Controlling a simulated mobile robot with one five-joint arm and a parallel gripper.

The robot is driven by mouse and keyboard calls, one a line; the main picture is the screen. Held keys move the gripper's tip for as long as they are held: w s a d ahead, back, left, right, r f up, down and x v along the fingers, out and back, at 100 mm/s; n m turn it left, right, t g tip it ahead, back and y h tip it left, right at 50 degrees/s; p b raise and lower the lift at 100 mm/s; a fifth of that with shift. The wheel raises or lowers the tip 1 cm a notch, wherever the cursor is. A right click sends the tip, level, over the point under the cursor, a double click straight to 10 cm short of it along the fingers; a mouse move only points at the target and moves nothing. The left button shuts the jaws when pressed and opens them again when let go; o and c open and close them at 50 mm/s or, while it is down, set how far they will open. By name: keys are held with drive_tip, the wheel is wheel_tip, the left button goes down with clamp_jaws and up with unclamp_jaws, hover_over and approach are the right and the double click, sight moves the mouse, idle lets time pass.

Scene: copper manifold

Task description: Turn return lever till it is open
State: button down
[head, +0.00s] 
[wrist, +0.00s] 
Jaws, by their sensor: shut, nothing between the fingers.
..............................
What you have to do →
Copy down the material exactly as written.

Task answer →
Controlling a simulated mobile robot with one five-joint arm and a parallel gripper.

The robot is driven by mouse and keyboard calls, one a line; the main picture is the screen. Held keys move the gripper's tip for as long as they are held: w s a d ahead, back, left, right, r f up, down and x v along the fingers, out and back, at 100 mm/s; n m turn it left, right, t g tip it ahead, back and y h tip it left, right at 50 degrees/s; p b raise and lower the lift at 100 mm/s; a fifth of that with shift. The wheel raises or lowers the tip 1 cm a notch, wherever the cursor is. A right click sends the tip, level, over the point under the cursor, a double click straight to 10 cm short of it along the fingers; a mouse move only points at the target and moves nothing. The left button shuts the jaws when pressed and opens them again when let go; o and c open and close them at 50 mm/s or, while it is down, set how far they will open. By name: keys are held with drive_tip, the wheel is wheel_tip, the left button goes down with clamp_jaws and up with unclamp_jaws, hover_over and approach are the right and the double click, sight moves the mouse, idle lets time pass.

Scene: copper manifold

Task description: Turn return lever till it is open
State: button down
[head, +0.00s] 
[wrist, +0.00s] 
Jaws, by their sensor: shut, nothing between the fingers.

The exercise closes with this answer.